On Feb. 15, gun retailer Cheaper Than Dirt became the sixth gun and ammunition retailer to announce they will no longer sell their products and inventory to police and other government agencies in states that have instituted 2nd Amendment restrictions on their citizens. In a new case of unintended consequence, gun and ammo sellers are choosing to follow the letter of the law, and holding law enforcement to the same standards that the law now holds the public.

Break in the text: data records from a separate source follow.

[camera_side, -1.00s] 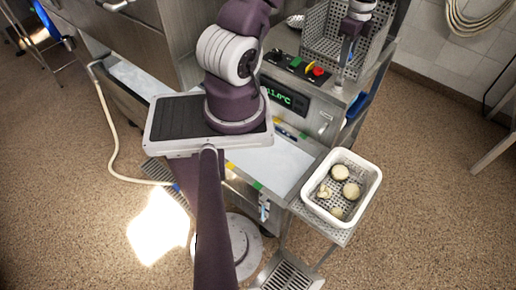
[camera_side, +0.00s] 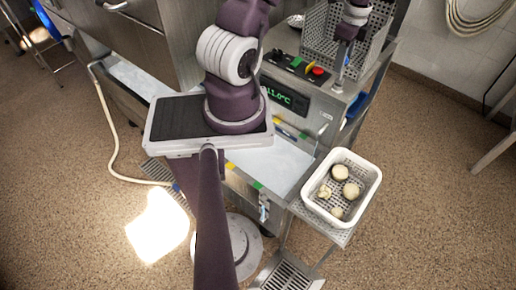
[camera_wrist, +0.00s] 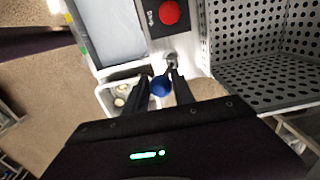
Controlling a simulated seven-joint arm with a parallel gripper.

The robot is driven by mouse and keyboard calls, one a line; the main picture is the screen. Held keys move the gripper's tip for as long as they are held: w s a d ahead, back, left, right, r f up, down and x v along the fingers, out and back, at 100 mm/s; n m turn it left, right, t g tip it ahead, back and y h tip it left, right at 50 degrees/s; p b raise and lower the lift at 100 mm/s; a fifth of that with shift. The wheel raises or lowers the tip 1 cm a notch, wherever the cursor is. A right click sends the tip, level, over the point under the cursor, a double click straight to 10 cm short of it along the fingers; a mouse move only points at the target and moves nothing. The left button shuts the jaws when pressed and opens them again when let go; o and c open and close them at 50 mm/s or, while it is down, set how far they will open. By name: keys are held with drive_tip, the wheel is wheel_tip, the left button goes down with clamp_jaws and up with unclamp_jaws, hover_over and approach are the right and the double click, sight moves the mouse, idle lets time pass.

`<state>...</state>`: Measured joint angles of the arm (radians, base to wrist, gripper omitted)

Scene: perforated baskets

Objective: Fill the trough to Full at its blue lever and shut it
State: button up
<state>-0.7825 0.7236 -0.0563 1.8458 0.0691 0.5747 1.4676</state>
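The blue lever knob (camera_wrist: 160,87) shows in the wrist view, on a short metal stem, between the two fingers of my gripper (camera_wrist: 161,78). The fingers are apart, one on each side of the knob; firm contact is not visible. In the side view my gripper (camera_side: 343,66) points down beside the control panel, and the knob cannot be made out there. The trough (camera_side: 277,168) holds a pale, flat surface; my arm covers part of it. The trough also shows in the wrist view (camera_wrist: 112,28). Its fill level cannot be read clearly.
A perforated metal basket (camera_side: 320,30) stands close behind my gripper. The panel has a red button (camera_side: 318,71) and a green display (camera_side: 280,97). A white basket (camera_side: 365,196) with several pale round pieces sits on the right shelf. Coloured marks line the trough's front edge.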

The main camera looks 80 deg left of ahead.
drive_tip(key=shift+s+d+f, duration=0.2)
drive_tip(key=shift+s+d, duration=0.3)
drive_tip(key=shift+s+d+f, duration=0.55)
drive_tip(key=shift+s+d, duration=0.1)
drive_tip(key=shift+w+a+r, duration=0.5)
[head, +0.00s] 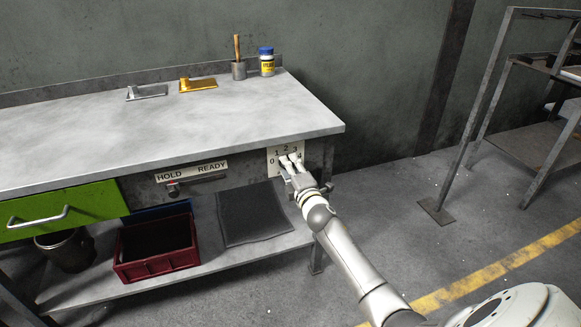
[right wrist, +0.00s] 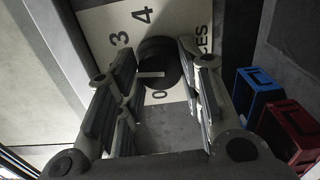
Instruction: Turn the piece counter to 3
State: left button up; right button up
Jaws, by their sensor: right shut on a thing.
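The piece counter is a pale plate (head: 271,155) with a ring of numbers 0 to 4, at the right end of the bench front. Its dark round knob (right wrist: 158,55) shows in the right wrist view, with a white mark pointing left in that picture, toward the numbers hidden behind a finger. The 3, 4 and 0 are readable there; I cannot tell which number the mark is at. My right gripper (head: 291,161) is at the plate, its fingers on both sides of the knob, shut on it; it also shows in the right wrist view (right wrist: 157,74). My left gripper is out of view.
A HOLD/READY lever (head: 173,188) sits left of the counter. The lower shelf holds a red bin (head: 157,262) and a dark mat (head: 252,214). A green drawer (head: 65,211) is at the left. A metal rack (head: 493,85) stands at right, with open floor between.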

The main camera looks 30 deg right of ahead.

Recently, companies such as LaRue Tactical and Olympic Arms have announced that they will no longer sell prohibited items to government agencies and personnel in states that deny the right to own those items to civilians. It has been and will continue to be Cheaper Than Dirt’s policy to not to sell prohibited items to government agencies and/or agents in states, counties, cities, and municipalities that have enacted restrictive gun control laws against their citizens. We support and encourage other companies that share in this policy. - Cheaper Than Dirt
Since the Sandy Hook school shootings, many legislators at both the Federal and state levels have proposed and implemented new laws restricting the type of firearms, and size of magazines, available to citizens across the country. In the wake of this political outcry, the state of New York in particular, has imposed some of the most draconian gun laws on record, and it is primarily in this state that gun retailers have chosen a self-imposed boycott on product sales to law enforcement agencies.
Cheaper Than Dirt is just one of six gun and ammunition retailers so far to join the boycott, and refuse sales of guns and ammo to government agencies. The other five firearm companies are LaRue Tactical, Olympic Arms, Inc., Extreme Firepower, Inc. (EFI), Templar Custom, and York Arms. These six retailers make up a large block of sales in the state of New York, and are part of the record 16.8 million background checks in the U.S. in 2012.
Since the massive rise in civilian gun sales since 2010, and record ammo purchases by the Department of Homeland Security in the past 18 months, local and state police departments have experienced growing shortages in ammunition that they require for practice, training, and duty use. With several month backlogs at major gun and ammo manufacturers taking place, this boycott could eventually have major consequences to law enforcement agencies in New York, and other states which are serviced by the boycotting retailers.
When government agencies and legislative bodies institute laws that affect consumers and retailers alike, there is often many unintended consequences that cannot be foreseen until long after that legislation goes into effect. And as a result, the new laws that states like New York, Washington, and even the Federal government are instituting may lead to even greater shortages of vital firearm products to law enforcement agencies as companies begin to fight back through more self imposed boycotts, and other forms of economic protest.